After months of below-normal rainfall, Santiago, Chile, could finally get several days of moderate to heavy rainfall this week.
With months of drier-than-normal conditions, the light rainfall events last week did little to dent the overall drought.
Meanwhile, Santiago is awaiting a pair of storm systems that will arrive this week and could finally help make up some of the rain deficit.
These low pressure systems will move inland over the central Chilean coast, bringing heavy rain and mountain snow with them.
“It’s still too early to know exactly where the heaviest rainfall will occur,” AccuWeather Senior Meteorologist Rob Miller said. “Indications suggest that 25-50 mm (1-2 inches) of rain is expected for central Chile, including Santiago.” Even greater rainfall is possible in some areas which could receive a month’s worth of rainfall in a matter of days.
This amount would be beneficial for drought relief, but there could still be some localized flooding in areas that see the heaviest rainfall.
Even the parched Atacoma region of northern Chile could see some rainfall on Saturday and Sunday. While the heaviest rainfall will remain to the south, as much as 25 mm (1 inch) of rain could fall in Copiapo. This amount of rainfall would be quite impressive as the region generally averages only 25 mm (1 inch) or less of rainfall per year.
One place that will again receive significant precipitation from these storms is the Andes.
The mountains between Santiago and Puerto Montt will receive copious amounts of moisture from these systems. Several inches of moisture will produce a meter (3 feet) or more of snow in the highest terrain.
Following the final push of rain into Chile for the end of next week, the stormy weather will set it sights on north-central Argentina and southern Uruguay from Friday into early next week.
Rounds of rain will enhance the threat for flooding as the hardest hit areas will receive 75-150 mm (3-6 inches) of rain. Areas that could see flooding rainfall include Cordoba, Buenos Aires and Uruguay.

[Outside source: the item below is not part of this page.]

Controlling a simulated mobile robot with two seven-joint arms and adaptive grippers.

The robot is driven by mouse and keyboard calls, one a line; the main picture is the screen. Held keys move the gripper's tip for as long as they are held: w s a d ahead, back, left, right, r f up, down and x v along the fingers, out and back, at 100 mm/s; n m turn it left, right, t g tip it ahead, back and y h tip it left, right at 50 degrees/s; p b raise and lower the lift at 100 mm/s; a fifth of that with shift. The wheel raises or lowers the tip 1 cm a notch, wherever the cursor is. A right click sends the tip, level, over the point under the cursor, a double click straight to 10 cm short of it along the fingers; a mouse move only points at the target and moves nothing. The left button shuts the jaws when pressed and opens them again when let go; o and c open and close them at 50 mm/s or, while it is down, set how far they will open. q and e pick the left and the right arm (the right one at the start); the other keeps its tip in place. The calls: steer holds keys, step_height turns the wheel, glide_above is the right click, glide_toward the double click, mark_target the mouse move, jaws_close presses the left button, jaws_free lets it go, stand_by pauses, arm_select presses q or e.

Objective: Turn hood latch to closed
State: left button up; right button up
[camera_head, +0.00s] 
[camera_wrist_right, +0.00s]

Santiago will likely settle back into a dry pattern following the upcoming rain. Looking back, that has been the trend across the region for the past several winters.
“Santiago hasn’t had above-normal yearly rainfall since 2002,” Miller said. “Some years were near normal, but Santiago has continued to see rainfall well below average since 2006 .”
The extended dry weather has prompted some regions of Chile to contemplate water rationing, according to La Tercera. Executives stated that the rationing would depend on how the weather continues over the next month or so, but that some sort of conservation is likely.